Kamis 18 Jun 2020 22:30 WIB

Legislator Kritisi Wacana Peleburan Pendidikan Agama dan PKN

Peserta didik diajarkan sesuai dengan agama siswa itu sendiri.

Rep: Ali Mansur/ Red: Muhammad Fakhruddin
Pendidikan agama pada anak (Ilustrasi)
Foto: Republika TV
Pendidikan agama pada anak (Ilustrasi)

REPUBLIKA.CO.ID,JAKARTA -- Anggota Komisi X Dewan Perwakilan Rakyat (DPR) RI, Zainuddin Maliki menyoroti wacana peleburan mata pelajaran agama dengan Pendidikan Kewarganegaraan (PKN). Menurutnya menilai peleburan kedua mata pelajaran tersebut tidak kontekstual dan ahistoris. Ia menduga masalah ini memang belum dilemparkan ke publik. 

"Pemikiran seperti itu tidak memiliki akar budaya, akar kehidupan bangsa Indonesia yang religius. Wacana tersebut sudah menjadi pembahasan dalam FGD secara terbatas yang dilaksanakan Kemendikbud (Kementerian Pendidikan dan Kebudayaan)," ungkap Politikus Partai Amanat Nasional (PAN) kepada Republika.co.id, Kamis (18/6).

Menurut Zainuddin, jika benar-benar dilebur maka pastinya jam pelajarannya akan dikurangi. Begitu juga dengan mata pelajaran budi pekerti atau PKN, jamnya akan menjadi sangat sedikit. Ini tidak mencerminkan akar budaya bangsa. Padahal para founding father bangsa ini dalam merumuskan Pancasila itu menempatkan Ketuhanan Yang Maha Esa pada sila pertama. Hal itu berangkat dari peta dan akar budaya bangsa Indonesia yang religius. 

"Memang ada negara-negara barat yang menjadikan agama tidak dijadikan sebagai mata pelajaran, tetapi akar budaya mereka berbeda dengan yang dimiliki bangsa Indonesia," terang Zainuddin.

Di Inggris saja, lanjut Zainuddin, ketika dirinya berkunjung ke SMA Trinity di London, bahwa pelajaran agama itu diajarkan di Inggris mulai SD sampai Perguruan Tinggi. Karena siswanya memiliki latar belakang agama yang berbeda-beda, maka di dalam buku agama itu ada pelajaran berbagai agama. Meski dihimpun dalam satu buku, masing-masing agama ditulis dalam bab sendiri-sendiri. 

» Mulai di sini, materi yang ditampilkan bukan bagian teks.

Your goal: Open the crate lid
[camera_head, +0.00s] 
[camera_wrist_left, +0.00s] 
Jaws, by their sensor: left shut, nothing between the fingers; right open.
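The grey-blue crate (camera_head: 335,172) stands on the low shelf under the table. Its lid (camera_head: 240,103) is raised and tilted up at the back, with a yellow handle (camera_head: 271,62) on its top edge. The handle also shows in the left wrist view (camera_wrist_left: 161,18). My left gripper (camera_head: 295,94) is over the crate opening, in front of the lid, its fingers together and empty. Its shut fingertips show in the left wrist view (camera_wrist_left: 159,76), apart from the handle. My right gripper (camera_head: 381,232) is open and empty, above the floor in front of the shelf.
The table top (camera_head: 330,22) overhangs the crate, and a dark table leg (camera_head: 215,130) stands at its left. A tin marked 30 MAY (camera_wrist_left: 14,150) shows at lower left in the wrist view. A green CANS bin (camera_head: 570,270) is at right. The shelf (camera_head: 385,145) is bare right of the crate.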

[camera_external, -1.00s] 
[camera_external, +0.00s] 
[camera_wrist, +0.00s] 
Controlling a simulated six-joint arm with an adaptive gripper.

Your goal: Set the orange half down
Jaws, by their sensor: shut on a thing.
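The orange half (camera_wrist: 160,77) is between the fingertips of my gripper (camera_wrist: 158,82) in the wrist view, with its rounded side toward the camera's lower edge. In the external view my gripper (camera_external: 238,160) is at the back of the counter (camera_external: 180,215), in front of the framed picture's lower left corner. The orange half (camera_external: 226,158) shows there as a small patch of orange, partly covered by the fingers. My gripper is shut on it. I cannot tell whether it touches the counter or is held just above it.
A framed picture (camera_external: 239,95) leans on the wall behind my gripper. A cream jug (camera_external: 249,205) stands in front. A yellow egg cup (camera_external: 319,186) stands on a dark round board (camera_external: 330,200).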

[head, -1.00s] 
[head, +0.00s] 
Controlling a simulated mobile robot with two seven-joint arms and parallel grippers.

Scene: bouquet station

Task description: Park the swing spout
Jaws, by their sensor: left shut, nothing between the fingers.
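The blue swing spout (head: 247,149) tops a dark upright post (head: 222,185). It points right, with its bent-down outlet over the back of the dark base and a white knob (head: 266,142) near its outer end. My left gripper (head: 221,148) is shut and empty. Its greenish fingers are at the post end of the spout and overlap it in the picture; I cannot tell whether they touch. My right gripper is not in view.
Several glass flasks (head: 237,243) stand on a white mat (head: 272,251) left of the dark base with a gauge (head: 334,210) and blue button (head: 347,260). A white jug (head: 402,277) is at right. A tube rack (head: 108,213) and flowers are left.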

Sebenarnya, kata Zainuddin, UU Sisdiknas kita sebenarnya juga mengacu konsep seperti itu. Jadi mata pelajaran agama, peserta didik diajarkan sesuai dengan agama siswa itu sendiri.  Misalnya, ada di madrasah, ada anak Katolik sekolah di madrasah itu harus dijarkan agama Katolik di situ walaupun hanya satu orang. Begitu juga sebaliknya, kalau ada orang Islam sekolah di sekolah Katolik, maka di sekolah itu harus mengajarkan agama Islam untuk siswa tersebut. 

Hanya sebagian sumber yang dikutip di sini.